ネイビー・シールズ地獄の訓練で「嘘だろ?」...衝撃の展開が示したリーダーシップの重要性
EXTREME OWNERSHIP
ボートクルー・リーダーも例外ではなかった。彼はリーダーとして成績に責任があるのに、「それがどうしたの」という顔をしている。俺はツイてないだけだ、と言わんばかりに。
自分がどんなに頑張っても仕事を果たせない、駄目なチームを任されてしまった、と。
私は、ボートクルーVIのリーダーをずっと見ていた。指導力を大幅に改善できなければ、彼は卒業できないだろう。
シールズの上級上等兵曹は、教官幹部の中でも特に経験豊富で尊敬を集めている下士官だが、彼もボートクルーVIと冴えないリーダーに強い関心を寄せていた。
その彼が今、ボートクルーVIの目も当てられない成績を前に、面白い解決策を提案した。
「1位のボートクルー・リーダーと最下位のボートクルー・リーダーを、交換してみたらどうだろう?」
ボートクルーIIのリーダーは、明らかに不服そうだった。自分がつくり上げ、熟知しているチームを離れるのは嫌に違いない。圧倒的な成績にも、胸を張っていたはずだ。

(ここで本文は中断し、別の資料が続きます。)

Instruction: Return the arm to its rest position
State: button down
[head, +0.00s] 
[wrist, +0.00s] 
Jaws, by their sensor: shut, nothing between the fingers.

一方、ボートクルーVIのリーダーは、明らかにうれしそうだった。どうやら、運悪く――自分に非はないのに――成績の悪い者が集まる最悪のボートクルーを任された、と感じていたらしい。自分がどんなに頑張っても、ボートクルーVIを改善することはできないのに、と。

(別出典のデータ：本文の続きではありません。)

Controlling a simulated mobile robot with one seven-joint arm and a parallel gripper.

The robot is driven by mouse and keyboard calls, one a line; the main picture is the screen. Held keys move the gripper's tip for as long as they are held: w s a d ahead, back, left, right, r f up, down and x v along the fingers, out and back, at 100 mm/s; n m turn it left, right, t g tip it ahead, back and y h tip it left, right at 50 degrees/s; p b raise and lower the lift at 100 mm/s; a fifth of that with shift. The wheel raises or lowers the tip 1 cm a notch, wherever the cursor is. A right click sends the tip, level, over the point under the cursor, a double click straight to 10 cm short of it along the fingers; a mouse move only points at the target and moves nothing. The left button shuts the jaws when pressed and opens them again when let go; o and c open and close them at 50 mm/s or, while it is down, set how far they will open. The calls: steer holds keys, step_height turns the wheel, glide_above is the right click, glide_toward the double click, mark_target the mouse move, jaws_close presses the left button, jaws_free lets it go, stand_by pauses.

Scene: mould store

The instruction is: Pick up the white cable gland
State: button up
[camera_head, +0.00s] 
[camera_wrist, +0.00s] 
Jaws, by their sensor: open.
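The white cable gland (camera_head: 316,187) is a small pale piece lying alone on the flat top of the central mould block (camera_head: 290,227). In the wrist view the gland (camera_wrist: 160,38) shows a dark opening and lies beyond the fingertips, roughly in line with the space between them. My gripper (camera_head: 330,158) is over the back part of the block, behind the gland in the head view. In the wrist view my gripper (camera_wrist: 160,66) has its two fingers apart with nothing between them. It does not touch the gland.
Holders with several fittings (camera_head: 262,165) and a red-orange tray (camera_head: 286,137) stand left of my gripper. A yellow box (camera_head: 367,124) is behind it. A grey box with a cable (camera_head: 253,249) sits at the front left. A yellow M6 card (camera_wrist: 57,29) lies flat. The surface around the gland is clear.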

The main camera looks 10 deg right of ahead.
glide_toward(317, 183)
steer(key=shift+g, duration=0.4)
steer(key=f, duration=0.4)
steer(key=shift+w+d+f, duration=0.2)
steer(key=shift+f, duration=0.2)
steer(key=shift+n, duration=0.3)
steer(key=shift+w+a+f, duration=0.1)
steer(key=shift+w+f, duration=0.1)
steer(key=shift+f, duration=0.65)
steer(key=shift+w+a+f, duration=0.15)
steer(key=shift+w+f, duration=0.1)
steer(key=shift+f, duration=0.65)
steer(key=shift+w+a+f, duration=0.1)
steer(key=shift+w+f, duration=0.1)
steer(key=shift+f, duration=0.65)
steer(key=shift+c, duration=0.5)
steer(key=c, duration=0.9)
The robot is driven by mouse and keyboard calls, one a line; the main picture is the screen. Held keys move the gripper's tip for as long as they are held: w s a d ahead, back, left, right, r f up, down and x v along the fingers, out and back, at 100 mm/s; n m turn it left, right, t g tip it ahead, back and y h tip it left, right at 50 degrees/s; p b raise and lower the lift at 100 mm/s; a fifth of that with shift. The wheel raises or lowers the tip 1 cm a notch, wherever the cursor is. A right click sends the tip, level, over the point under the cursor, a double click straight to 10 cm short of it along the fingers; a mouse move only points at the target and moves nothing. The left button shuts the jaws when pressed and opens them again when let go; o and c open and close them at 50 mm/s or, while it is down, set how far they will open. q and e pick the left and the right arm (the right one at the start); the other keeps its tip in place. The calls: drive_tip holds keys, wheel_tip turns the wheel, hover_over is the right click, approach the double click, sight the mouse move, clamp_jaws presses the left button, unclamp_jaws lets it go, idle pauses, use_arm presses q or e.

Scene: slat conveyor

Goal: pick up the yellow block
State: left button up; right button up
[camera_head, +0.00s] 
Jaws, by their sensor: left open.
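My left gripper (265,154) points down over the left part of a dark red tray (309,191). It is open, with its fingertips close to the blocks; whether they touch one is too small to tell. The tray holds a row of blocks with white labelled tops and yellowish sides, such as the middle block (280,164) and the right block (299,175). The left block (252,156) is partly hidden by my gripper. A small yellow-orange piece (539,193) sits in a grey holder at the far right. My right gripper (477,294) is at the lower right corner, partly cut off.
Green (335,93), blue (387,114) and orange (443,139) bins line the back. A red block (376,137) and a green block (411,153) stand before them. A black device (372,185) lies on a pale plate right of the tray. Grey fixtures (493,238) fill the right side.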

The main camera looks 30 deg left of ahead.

そして今、教官から「ボートクルーIIを引き継げ」と指示された。彼の顔には、「やっと公平に扱われた。新しい任務はきっと楽だろう」という思いがにじんでいた。
「スタンバイ......バスト・エム(全力で取り組め)!」の声で、レースが始まった。
私たちは、ボートクルーがボートを担いでダッシュで浜段丘を越え、それからサーフゾーンへ急ぎ、暗い海中に突入していくのを見ていた。みんなでボートに飛び乗り、猛然とオールを漕ぐ。
打ち寄せる激しい波に逆らって、ボートを空にし、また全員を乗せて、ビーチまでオールを漕ぐ。教官たちの車のヘッドライトに反射して、ボートの黄色い縁取りが光る。もうボート番号は見えない。
だが、2隻のボートがほかを引き離し、ほぼ互角にトップ争いをしているのが見えた。教官たちがトラックでボートを追い掛けると、岸から800メートルほど離れた地点から、2隻がビーチに戻ってくるのが分かった。
ヘッドライトがボートを捉え、番号がはっきりと見えた。トップで戻ってきたのは、なんとボートクルーVIだった。ゴールまでずっと首位を保ち、ボートクルーIIに競り勝って、レースを制したのだ。